To: DuckTapeSunroof who wrote (257353)5/21/2002 5:48:46 PM
From: Skywatcher  Read Replies (2) | Respond to of 769670
 
And HONESTY and being FORTHRIGHT are key to any DEMOCRACY.....
this does NOT include ones sexual activities which are PRIVATE AND PROTECTED BY THE CONSTITUTION>
The Bush People Know How to Run and Hide
Marie Cocco | Newsday

Tuesday, 20 May, 2002

In all the verbiage that has rained down since word leaked that President George W. Bush was warned
that Osama bin Laden's crew might hijack a plane and strike at the United States, two words count: "No
warnings."

That is what White House spokesman Ari Fleischer told reporters aboard Air Force One on Sept. 11.
He said it as the flames from the World Trade Center and the Pentagon lit the sky and the office workers
and firefighters and deli-counter men were buried beneath the molten steel.

It was a lie.

We now know, by the administration's own account, that for at least five months before the terror attack,
the intelligence community was in an anxious tizzy over an impending attack it believed would be "really
spectacular," in the words of one official who briefed the White House.

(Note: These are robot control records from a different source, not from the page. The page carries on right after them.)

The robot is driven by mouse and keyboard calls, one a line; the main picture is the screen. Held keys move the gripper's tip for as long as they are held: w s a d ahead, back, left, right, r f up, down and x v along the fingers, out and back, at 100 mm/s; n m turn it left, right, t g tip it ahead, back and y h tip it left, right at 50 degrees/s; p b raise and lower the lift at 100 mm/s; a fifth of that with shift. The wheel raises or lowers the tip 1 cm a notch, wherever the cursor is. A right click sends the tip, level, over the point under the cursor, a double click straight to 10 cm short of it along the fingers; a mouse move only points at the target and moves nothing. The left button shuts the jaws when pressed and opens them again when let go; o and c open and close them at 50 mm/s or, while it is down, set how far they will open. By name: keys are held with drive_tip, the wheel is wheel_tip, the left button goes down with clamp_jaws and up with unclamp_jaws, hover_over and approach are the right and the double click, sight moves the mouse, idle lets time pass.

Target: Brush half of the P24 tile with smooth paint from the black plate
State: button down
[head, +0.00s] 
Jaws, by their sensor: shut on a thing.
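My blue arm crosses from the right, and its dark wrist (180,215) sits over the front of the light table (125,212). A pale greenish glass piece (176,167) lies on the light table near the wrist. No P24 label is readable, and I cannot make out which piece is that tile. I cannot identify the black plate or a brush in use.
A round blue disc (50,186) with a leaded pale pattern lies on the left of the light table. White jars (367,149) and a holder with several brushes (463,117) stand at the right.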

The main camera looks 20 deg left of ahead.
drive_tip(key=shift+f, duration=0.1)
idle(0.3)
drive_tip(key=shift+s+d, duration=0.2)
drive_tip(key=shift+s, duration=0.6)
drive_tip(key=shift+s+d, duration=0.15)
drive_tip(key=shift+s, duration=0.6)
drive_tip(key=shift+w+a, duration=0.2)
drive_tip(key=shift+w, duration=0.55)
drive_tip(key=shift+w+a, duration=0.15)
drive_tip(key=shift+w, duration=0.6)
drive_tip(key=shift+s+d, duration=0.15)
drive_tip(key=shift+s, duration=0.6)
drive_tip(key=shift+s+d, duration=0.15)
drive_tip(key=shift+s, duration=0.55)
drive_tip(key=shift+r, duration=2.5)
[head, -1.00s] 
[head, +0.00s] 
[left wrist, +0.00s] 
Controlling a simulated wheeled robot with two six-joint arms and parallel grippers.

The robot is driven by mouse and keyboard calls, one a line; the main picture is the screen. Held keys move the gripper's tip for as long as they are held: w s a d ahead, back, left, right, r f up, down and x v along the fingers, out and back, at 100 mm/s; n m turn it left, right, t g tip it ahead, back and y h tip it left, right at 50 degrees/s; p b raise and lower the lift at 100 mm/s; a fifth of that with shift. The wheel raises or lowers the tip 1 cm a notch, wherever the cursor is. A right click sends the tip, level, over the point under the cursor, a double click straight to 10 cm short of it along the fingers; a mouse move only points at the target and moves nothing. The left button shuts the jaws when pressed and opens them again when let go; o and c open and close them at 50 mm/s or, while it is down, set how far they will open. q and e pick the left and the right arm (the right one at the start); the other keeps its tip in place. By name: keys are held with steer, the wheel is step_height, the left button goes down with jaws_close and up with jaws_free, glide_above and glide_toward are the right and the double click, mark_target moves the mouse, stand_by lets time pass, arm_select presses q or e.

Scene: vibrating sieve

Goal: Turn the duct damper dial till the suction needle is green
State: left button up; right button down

Since word leaked about the infamous memo Bush received on Aug. 6, the White House has spun
another web of lies. Fleischer and others insisted last week that no one had ever considered the possibility
of anything other than a "traditional" hijacking. In fact the idea that terrorists would plow a plane into a
symbolic structure had long been discussed. This precise topic was developed from terrorist prosecutions
here and abroad. You did not need a confidential FBI memo to know this. The newspaper would have
sufficed.

Now there is an unnerving shadow that will follow Bush through his presidency. It is not, necessarily,
that the president could have done more to thwart the calamitous plot. Who knows what was, or wasn't,
possible? Everyone's failures - at the White House, the FBI, the CIA, the FAA - will be sorted out soon
enough.

But Bush lied to us, and covered up. He tries, still, to keep everything under wraps, doggedly seeking to
prevent even congressional intelligence committees from seeing the memo. Vice President Dick Cheney,
when he isn't impugning the patriotism of duly elected officials, wants to hand-pick those committee
members worthy enough, in his view, to "have a conversation" about the memo. But not to read it.

This is their way. Bad news is supposed to result in no news. And no news is better than the informed
consent of the governed.

We had fair notice. During the presidential campaign, when concerns that Bush might have used drugs
during his party-boy days were raised, he did not come clean, one way or the other. He initiated a bizarre
dance with reporters, two-stepping about whether he could pass a routine background check for federal
employees. Could he pass if the check went back 15 years, or just seven?

When the campaign knew it had to confront Bush's history of excessive drinking, it spun a tale of
decline and redemption, focusing on its man's forthright decision, after a 40th-birthday bash, to sober up. It
left out the part about a drunk-driving arrest at age 30. That came to light only when the press dug it up on
the eve of the election.

It is impossible to keep an up-to-date count of topics the administration wants neither Congress nor the
people to know about. The tally grows.

It doesn't want us to know about its meetings with energy-industry lobbyists who helped write the
energy policy. Nor the names of those it has detained since Sept. 11, or the charges against them. Nor to
get historical papers from the long-departed Reagan administration, despite a law requiring their release.

The president's men say they want to restore the prestige of the presidency, eroded after years of
congressional pestering. This high-minded philosophy they apply only to themselves.

The very same officials had no problem releasing to Congress e-mails from the Clinton White House.
They handed over thousands of pages of documents relating to pardons, though the power to pardon is the
president's alone and not subject to congressional oversight. They released verbatim transcripts of former
President Bill Clinton's phone conversations with former Israeli Prime Minister Ehud Barak, waiving the
"state secret" privilege to do so.

But now it is wartime and we must keep secrets and you must trust us, administration officials keep
saying. Trouble is, they've broken the trust.